Project 5: Kerned Interventions
For our last project before the final one (my, how the time has flown…), we focused on kerning, or the selective spacing between letters. Poor kerning can alter the message being communicated, or just look bad and shift the viewer’s focus to the craft of the message instead of content.
For this assignment, we came up with a haiku about typography; the one below is mine.
We were then put into groups and selected one person’s haiku to physically install each letter of said haiku using laser cut cardboard (my group used masonite board, which proved to be a good choice). The goal of the assignment was to adjust the kerning for each letter as we installed the haiku in a publicly visible space within the school building. My group mate Tyler came up with the idea to do the kerning on the computer first, then tile print the document, cut out the letters, and tape it up as a template. We would then install the letters over the template and avoid having to constantly adjust the kerning. This proved to be another good choice, as it saved us a bunch of time in putting the letters up, which was already going to be a task, since the spot we picked for our haiku was 10-15 feet up above a set of doors.
My group decided on using Tyler’s haiku for the installation, and with that, we began the process.
Here is the haiku, in Adobe Garamond Pro Small Caps, with auto kerning. Note that the ‘R’ and ‘A’ touch in ‘DRAG’ and the ‘O’ in ‘OUTLINES’ is a bit too secluded from the rest of the word. We aimed to fix these kerning inconsistencies, as shown in the fixed haiku below.
Then, we tile printed the haiku in Illustrator, cut out the letters, put the haiku back together, and got the template up on the wall:
Next came time to apply the adhesive tabs onto the letters and put the letters up.
After the letters were up, we removed the template from the wall, revealing the finished product.

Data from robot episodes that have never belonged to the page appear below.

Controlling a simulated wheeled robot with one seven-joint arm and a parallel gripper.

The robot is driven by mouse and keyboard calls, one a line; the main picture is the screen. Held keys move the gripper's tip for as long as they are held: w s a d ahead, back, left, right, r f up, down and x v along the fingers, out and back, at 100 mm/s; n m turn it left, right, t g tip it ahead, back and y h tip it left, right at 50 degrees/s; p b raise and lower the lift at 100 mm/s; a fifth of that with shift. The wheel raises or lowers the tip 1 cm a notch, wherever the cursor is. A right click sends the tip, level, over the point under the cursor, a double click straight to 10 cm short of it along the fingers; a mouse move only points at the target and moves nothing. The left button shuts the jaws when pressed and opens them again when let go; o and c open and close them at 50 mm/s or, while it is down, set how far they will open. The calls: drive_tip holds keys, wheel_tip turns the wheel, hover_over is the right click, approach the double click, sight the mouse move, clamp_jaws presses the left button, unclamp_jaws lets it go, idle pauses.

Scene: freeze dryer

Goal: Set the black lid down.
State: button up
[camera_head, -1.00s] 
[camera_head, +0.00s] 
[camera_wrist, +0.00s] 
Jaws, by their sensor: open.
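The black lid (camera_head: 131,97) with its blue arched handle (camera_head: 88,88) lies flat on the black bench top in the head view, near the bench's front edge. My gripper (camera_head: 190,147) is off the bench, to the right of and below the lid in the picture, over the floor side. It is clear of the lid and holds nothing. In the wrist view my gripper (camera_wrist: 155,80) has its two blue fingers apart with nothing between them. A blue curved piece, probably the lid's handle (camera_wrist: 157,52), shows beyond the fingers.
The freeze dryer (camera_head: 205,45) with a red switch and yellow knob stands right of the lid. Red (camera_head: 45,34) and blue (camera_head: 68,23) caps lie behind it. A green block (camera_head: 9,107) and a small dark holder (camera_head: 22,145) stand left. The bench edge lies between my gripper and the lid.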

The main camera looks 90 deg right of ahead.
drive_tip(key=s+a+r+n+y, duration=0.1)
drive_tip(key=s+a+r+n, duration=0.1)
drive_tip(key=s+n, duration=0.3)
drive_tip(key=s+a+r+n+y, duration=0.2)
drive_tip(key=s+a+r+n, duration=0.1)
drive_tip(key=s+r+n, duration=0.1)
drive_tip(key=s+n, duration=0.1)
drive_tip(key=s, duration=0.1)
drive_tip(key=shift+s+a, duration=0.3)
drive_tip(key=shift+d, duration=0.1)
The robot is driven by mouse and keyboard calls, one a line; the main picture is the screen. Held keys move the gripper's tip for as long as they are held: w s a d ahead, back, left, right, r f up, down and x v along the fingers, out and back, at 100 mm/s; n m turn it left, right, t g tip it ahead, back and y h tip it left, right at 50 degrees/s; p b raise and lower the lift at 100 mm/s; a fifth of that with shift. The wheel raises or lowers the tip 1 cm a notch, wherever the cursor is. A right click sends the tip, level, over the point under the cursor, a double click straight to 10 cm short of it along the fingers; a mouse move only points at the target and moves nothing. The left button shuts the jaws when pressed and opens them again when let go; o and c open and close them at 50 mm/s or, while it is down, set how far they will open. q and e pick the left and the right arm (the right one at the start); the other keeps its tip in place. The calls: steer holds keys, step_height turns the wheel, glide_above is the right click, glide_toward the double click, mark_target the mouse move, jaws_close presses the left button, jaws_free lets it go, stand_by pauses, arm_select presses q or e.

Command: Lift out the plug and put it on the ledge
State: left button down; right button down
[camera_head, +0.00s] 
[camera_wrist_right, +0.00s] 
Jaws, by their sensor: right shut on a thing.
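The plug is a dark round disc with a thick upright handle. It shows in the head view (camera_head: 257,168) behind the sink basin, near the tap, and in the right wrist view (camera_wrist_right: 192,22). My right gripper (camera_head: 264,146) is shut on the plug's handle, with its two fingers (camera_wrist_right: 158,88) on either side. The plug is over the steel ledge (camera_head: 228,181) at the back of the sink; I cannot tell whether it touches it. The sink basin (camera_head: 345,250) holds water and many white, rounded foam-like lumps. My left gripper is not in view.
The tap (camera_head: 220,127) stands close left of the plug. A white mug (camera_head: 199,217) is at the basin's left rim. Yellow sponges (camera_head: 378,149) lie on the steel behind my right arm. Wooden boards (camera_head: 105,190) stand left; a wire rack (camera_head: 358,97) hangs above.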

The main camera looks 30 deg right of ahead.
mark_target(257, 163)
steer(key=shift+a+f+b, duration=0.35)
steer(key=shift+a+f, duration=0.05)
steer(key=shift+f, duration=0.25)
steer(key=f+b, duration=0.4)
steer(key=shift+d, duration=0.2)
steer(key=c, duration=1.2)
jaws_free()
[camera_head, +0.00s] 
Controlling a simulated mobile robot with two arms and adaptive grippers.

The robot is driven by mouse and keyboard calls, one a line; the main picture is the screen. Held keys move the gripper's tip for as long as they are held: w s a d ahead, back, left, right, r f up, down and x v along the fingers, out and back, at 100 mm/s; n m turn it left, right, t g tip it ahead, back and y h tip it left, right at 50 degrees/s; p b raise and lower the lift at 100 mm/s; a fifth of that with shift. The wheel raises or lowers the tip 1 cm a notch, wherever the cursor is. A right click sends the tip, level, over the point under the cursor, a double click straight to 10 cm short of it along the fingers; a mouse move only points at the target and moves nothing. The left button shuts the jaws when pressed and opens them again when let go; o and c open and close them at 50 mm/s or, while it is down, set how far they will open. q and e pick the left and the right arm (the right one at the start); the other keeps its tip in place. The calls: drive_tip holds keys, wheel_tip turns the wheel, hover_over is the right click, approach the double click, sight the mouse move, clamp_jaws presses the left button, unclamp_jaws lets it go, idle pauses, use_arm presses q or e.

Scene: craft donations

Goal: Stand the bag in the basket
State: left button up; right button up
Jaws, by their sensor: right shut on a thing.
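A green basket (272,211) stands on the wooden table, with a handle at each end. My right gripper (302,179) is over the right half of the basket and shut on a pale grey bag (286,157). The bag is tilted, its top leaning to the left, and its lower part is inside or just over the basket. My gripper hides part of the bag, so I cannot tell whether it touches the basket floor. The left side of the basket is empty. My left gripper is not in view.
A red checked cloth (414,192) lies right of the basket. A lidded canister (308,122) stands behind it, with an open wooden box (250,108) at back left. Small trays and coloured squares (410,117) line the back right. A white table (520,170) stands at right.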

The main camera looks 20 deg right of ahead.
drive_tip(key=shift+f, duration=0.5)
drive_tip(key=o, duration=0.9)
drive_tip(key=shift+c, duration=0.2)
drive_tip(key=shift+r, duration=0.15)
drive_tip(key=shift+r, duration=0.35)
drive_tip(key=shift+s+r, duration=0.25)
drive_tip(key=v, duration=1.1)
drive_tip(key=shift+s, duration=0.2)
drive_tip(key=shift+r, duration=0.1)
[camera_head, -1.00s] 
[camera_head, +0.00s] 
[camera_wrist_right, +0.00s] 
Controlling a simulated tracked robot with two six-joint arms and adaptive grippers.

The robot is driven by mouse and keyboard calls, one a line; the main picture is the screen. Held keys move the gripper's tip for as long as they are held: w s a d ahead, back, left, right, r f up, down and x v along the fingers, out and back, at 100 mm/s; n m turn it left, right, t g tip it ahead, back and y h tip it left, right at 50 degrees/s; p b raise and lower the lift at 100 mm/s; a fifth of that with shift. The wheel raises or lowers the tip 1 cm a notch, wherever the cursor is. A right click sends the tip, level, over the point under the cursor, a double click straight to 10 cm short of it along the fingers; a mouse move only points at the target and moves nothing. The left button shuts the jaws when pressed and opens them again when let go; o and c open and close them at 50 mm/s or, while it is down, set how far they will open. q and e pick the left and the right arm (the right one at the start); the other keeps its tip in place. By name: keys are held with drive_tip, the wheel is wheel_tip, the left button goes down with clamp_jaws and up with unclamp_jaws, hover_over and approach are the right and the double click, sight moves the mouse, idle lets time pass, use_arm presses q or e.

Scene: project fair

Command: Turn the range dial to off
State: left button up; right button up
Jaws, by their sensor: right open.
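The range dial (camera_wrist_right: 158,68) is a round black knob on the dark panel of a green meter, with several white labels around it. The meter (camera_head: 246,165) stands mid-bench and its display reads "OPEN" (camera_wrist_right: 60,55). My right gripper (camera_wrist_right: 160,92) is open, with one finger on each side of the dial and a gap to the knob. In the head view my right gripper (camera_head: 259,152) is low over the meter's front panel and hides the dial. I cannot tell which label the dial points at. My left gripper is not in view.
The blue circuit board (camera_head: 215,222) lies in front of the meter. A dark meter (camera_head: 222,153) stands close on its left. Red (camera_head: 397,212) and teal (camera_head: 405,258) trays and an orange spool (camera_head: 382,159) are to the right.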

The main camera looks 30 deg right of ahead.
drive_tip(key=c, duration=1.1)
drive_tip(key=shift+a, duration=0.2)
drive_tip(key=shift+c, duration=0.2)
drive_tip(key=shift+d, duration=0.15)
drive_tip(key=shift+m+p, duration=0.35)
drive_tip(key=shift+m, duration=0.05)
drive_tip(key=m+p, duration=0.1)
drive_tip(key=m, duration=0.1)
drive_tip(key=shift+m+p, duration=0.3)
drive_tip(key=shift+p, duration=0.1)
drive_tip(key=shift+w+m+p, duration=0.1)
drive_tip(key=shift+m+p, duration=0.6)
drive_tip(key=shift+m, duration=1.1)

During the critique of the final product, it was suggested that the kerning was too tight for the tracking (the overall spacing in groups of letters), and for the leading (vertical spacing between lines of text). I am most likely biased, but I really like the impact that the leading has by being so open, and if given the chance to do it again, I’m not sure I would change the leading. Aside from a few really small kerning imperfections, I think it turned out really great. I love the color of the masonite board against the jade color of the wall, and the thickness of the board made it really easy to work with. Also, when the board was laser cut, it created a dark, burned edge that gave the illusion of a faded outline, which looked really cool.